Can you quote exactly the stretch of lines from the one with "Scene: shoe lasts" through the final line of the material, both ends included?

————

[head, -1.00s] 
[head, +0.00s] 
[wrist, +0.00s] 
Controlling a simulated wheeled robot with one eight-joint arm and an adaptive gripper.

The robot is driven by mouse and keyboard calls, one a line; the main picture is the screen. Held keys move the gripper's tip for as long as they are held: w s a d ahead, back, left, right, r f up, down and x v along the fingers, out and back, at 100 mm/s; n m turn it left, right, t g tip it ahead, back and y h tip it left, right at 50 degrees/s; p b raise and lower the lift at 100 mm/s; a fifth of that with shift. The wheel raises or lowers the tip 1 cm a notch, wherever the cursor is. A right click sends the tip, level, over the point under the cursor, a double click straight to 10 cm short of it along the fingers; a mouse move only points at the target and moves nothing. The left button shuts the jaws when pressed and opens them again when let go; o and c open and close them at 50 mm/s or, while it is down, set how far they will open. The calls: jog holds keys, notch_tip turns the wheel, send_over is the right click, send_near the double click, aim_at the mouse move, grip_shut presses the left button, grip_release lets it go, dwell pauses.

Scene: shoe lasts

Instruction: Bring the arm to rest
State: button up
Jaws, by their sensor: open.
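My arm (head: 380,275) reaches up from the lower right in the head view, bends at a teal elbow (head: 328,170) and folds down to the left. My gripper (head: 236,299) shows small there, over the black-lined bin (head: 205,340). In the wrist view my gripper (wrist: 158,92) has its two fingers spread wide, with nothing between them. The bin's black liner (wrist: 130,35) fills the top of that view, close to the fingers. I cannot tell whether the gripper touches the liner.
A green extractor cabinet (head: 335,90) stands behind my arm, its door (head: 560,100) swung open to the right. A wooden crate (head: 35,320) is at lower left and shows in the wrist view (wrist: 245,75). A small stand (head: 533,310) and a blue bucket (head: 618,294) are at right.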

————

## Complete response
Scene: shoe lasts

Instruction: Bring the arm to rest
State: button up
Jaws, by their sensor: open.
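My arm (head: 380,275) reaches up from the lower right in the head view, bends at a teal elbow (head: 328,170) and folds down to the left. My gripper (head: 236,299) shows small there, over the black-lined bin (head: 205,340). In the wrist view my gripper (wrist: 158,92) has its two fingers spread wide, with nothing between them. The bin's black liner (wrist: 130,35) fills the top of that view, close to the fingers. I cannot tell whether the gripper touches the liner.
A green extractor cabinet (head: 335,90) stands behind my arm, its door (head: 560,100) swung open to the right. A wooden crate (head: 35,320) is at lower left and shows in the wrist view (wrist: 245,75). A small stand (head: 533,310) and a blue bucket (head: 618,294) are at right.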

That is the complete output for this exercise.